Contemporary Catholic philosopher Eleonore Stump begins her interpretation by noticing that God is testing Abraham to see if the Patriarch trusts Him. So far, God has shown himself to be completely trustworthy, but Abraham isn’t ready to put his full trust in God. For instance, Abraham and Sarah decide to fulfill God’s promise of a child in their own way by Abraham fathering a child, Ishmael, with Sarah’s slave Hagar. Abraham hesitates time and again fully to trust God. As Stump reminds us, profound trust in someone cannot depend on shaky ethics; a father does not produce deep trust with his son by endorsing immorality or bending the rules. Trust comes through a relationship where integrity and reliability are the norm. Only when Abraham gives up everything, his trust completely grounded in God, can God give it all back to him.
God’s covenant with Abraham heightens the tension of the story: How can God fulfill his promise when the very proof of that promise lies prone under Abraham’s knife? It’s no wonder that readers through the centuries have felt the urge to explain this moment away. The story’s discomfort is testing us, too. Do we believe in God’s promises?

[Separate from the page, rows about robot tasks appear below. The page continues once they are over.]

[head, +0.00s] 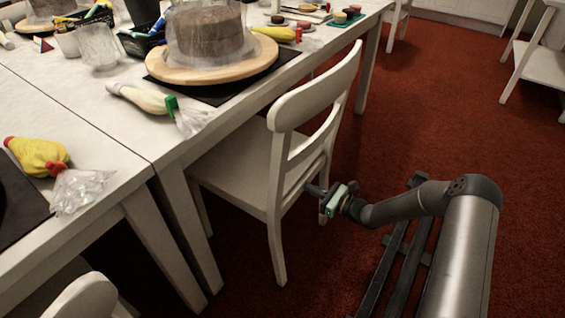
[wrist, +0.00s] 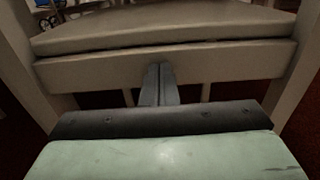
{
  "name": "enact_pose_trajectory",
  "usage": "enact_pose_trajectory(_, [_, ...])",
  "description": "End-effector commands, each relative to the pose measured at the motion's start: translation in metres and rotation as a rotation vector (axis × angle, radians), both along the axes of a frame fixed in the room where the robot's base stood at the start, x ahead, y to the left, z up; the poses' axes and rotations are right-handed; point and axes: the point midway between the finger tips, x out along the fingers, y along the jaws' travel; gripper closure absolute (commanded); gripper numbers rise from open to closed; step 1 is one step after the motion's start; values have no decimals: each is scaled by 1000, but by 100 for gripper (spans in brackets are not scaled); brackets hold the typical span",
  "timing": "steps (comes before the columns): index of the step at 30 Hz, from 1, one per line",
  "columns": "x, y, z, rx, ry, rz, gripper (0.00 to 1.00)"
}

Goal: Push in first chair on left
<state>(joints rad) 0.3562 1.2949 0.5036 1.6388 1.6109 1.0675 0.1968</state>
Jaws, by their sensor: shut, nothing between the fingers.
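A white wooden chair (head: 245,181) stands at the long white table (head: 165,150) in the head view. The front of its seat is under the table edge and its backrest stands outside. My gripper (head: 312,189) is low behind the backrest, at about seat height, with its fingers pointing at the back of the seat. In the wrist view the shut fingers (wrist: 159,85) reach the rail under the chair's seat (wrist: 160,32), between the back legs. They look touching or very close; I cannot tell which. Nothing is held.
A cake (head: 205,32) on a round wooden turntable (head: 212,70) stands on the table above the chair. Piping bags (head: 140,97) lie near the table edge. Another white chair (head: 85,298) shows at bottom left. Red carpet (head: 440,110) is open on the right.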

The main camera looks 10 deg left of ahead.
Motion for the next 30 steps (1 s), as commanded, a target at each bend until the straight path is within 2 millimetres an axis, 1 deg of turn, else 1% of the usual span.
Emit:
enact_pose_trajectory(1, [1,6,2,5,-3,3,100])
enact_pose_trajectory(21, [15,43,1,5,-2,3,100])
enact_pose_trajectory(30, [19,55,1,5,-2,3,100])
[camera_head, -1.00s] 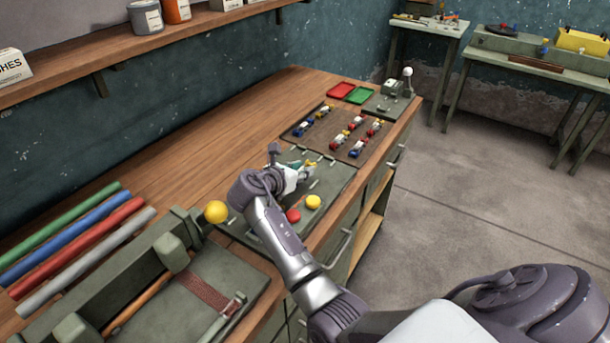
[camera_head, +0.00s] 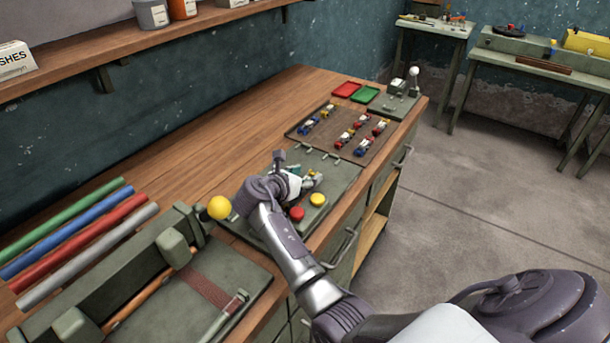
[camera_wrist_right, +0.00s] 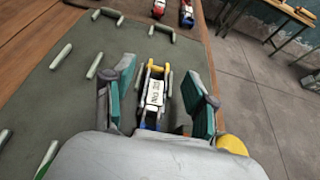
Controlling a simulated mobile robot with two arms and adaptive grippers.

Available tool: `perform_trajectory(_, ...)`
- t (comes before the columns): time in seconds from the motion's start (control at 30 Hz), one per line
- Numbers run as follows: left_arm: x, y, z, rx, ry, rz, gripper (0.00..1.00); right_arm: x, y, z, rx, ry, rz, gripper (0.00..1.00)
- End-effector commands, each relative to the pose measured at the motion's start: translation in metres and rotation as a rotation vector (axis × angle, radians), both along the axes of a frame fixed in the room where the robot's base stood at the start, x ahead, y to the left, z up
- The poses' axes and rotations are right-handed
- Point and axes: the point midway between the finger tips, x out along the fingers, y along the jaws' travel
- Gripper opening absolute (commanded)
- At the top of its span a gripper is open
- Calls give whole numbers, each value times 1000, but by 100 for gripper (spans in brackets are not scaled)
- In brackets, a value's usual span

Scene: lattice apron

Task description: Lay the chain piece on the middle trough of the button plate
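The chain piece (camera_wrist_right: 153,93), with a yellow end, a white labelled middle and a blue end, lies on the button plate (camera_wrist_right: 70,90) in the right wrist view. My right gripper (camera_wrist_right: 158,98) is open, with its teal fingers on either side of the piece and visible gaps between. Short grey rails stand on the plate around it; the trough under the piece is largely hidden, so I cannot tell which it is. In the head view, my right gripper (camera_head: 304,180) is low over the green-grey button plate (camera_head: 335,185). My left gripper is not in view.
A red button (camera_head: 297,213) and a yellow button (camera_head: 317,199) stand near the plate's front edge. A brown tray (camera_head: 318,143) with several chain pieces lies beyond. A yellow ball knob (camera_head: 219,207) is left of the plate. The wooden bench (camera_head: 215,135) behind is clear.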

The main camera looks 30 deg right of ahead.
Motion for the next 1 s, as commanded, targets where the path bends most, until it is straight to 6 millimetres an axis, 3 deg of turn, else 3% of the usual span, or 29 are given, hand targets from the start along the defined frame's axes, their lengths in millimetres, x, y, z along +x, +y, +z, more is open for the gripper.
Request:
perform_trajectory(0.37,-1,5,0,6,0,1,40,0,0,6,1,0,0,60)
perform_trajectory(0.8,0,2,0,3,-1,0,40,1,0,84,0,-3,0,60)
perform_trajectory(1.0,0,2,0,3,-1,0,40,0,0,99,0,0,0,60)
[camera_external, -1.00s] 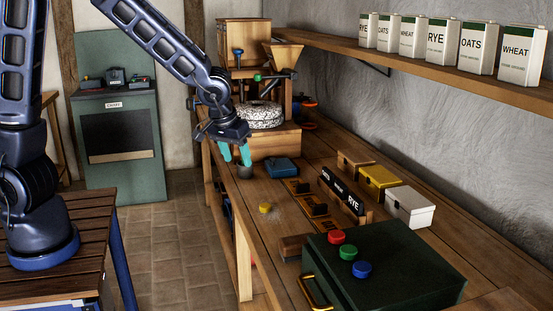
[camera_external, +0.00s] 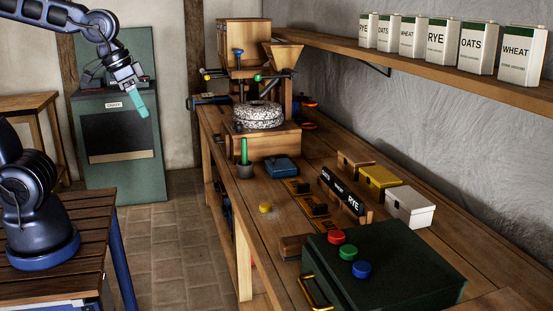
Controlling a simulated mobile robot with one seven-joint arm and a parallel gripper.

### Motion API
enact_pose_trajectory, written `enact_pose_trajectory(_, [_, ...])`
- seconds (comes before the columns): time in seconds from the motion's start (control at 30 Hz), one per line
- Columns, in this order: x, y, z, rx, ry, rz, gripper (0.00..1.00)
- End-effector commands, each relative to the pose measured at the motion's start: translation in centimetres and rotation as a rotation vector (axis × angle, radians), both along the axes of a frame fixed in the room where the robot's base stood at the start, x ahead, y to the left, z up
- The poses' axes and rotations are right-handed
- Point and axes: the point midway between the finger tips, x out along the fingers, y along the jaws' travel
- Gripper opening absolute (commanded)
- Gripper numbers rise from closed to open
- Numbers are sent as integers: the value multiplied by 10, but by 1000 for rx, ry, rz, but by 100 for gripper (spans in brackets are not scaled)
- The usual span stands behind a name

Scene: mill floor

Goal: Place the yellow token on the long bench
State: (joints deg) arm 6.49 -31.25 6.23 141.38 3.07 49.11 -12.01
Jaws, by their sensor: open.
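A small round yellow token (camera_external: 265,208) lies on the long bench (camera_external: 258,237), near its front edge, left of the dark strip with small blocks. My gripper (camera_external: 138,104) has teal fingers and hangs in the air left of the bench, in front of the green cabinet. It is open, and I see nothing held in it. The fingers overlap in this view, so the gap between them is hidden. The gripper is well apart from the yellow token.
A dark green chest (camera_external: 415,285) on the bench bears red (camera_external: 335,237), green (camera_external: 347,253) and blue (camera_external: 362,269) tokens. The millstone (camera_external: 258,115) is behind. Floor between bench and my base is clear.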

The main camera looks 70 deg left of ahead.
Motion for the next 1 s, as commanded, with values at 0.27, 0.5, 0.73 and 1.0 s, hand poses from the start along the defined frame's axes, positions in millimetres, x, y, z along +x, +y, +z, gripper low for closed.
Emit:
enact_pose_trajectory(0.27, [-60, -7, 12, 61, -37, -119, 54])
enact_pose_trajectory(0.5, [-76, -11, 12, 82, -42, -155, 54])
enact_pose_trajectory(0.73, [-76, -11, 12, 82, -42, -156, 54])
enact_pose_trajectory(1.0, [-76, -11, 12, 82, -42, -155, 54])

So at that pivotal moment, knife in hand and belief on edge, Abraham places his complete trust in God. But how? What must he have believed would happen? Two things: first, that God will indeed fulfill his promise through Isaac and, therefore, that in sacrificing Isaac, he would not be harming his son. Of course, this is a seeming contradiction in the hands of anyone but God. Absolute trust in God requires from Abraham a radical reconsideration of what is possible. As Saint Ephrem, whom other Church Fathers would follow on this point, puts it: There is only one conclusion left, that should the knife fall, Isaac would rise again. Through death comes resurrection.